-- start --

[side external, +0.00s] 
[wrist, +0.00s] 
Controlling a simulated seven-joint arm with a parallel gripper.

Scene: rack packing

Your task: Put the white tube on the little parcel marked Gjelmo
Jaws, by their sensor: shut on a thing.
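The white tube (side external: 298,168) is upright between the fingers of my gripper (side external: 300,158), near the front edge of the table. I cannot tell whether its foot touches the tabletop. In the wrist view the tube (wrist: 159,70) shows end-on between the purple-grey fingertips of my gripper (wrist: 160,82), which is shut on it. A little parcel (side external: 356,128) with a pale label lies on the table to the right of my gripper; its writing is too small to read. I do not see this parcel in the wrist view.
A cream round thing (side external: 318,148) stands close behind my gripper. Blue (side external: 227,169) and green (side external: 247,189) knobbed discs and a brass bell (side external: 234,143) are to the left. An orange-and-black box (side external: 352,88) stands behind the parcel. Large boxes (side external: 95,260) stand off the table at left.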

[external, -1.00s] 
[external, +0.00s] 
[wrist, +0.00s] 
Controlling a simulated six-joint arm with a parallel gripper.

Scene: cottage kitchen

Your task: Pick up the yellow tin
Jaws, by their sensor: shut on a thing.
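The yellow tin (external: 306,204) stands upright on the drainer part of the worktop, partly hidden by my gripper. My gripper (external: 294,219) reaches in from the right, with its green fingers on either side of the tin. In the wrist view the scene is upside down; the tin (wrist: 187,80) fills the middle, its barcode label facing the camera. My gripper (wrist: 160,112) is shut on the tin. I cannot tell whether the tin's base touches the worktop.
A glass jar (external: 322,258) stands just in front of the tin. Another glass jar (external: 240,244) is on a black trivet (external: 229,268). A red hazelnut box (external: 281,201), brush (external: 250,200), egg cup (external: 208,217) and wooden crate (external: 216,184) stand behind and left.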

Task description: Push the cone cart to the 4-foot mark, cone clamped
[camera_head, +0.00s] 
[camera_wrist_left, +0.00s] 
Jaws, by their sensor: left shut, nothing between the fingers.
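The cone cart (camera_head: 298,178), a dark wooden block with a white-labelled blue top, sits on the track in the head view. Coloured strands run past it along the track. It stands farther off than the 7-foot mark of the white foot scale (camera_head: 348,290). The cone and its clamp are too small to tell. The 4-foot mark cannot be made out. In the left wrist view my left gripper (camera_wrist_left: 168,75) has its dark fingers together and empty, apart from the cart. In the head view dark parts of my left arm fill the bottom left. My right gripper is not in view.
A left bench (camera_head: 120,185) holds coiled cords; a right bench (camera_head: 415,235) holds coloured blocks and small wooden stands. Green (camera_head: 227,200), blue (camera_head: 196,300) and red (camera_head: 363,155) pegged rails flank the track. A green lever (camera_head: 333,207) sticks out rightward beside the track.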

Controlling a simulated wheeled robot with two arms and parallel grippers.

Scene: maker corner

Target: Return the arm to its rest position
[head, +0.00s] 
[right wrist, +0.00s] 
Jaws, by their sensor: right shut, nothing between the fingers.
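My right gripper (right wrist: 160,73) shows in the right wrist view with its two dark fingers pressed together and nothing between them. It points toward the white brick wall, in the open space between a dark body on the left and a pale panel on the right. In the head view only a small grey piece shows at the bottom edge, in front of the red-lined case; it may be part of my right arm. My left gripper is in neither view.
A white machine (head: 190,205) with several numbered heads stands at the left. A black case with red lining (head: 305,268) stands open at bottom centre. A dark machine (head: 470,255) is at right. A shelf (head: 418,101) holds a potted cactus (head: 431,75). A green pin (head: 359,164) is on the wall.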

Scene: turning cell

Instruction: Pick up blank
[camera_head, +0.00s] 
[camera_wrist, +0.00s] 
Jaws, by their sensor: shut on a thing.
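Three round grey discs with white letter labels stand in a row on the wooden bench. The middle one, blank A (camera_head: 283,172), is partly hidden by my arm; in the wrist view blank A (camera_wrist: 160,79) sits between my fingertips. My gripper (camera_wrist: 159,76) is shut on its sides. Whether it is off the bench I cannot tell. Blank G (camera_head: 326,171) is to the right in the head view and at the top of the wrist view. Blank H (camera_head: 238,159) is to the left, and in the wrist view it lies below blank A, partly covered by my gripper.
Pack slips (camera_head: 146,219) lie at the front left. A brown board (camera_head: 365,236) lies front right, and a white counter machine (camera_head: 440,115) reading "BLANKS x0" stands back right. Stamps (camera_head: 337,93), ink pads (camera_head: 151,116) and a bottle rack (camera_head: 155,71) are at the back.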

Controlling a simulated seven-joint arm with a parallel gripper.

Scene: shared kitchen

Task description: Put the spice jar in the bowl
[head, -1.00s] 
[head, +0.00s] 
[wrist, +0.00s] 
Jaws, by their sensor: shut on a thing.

-- end --

REQUIREMENTS:
Print, please, the lines from the first line of the material through the line that contains "Your task: Pick up the yellow tin", exactly as written and with nothing added.

THE RESULT:
[side external, +0.00s] 
[wrist, +0.00s] 
Controlling a simulated seven-joint arm with a parallel gripper.

Scene: rack packing

Your task: Put the white tube on the little parcel marked Gjelmo
Jaws, by their sensor: shut on a thing.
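The white tube (side external: 298,168) is upright between the fingers of my gripper (side external: 300,158), near the front edge of the table. I cannot tell whether its foot touches the tabletop. In the wrist view the tube (wrist: 159,70) shows end-on between the purple-grey fingertips of my gripper (wrist: 160,82), which is shut on it. A little parcel (side external: 356,128) with a pale label lies on the table to the right of my gripper; its writing is too small to read. I do not see this parcel in the wrist view.
A cream round thing (side external: 318,148) stands close behind my gripper. Blue (side external: 227,169) and green (side external: 247,189) knobbed discs and a brass bell (side external: 234,143) are to the left. An orange-and-black box (side external: 352,88) stands behind the parcel. Large boxes (side external: 95,260) stand off the table at left.

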[external, -1.00s] 
[external, +0.00s] 
[wrist, +0.00s] 
Controlling a simulated six-joint arm with a parallel gripper.

Scene: cottage kitchen

Your task: Pick up the yellow tin

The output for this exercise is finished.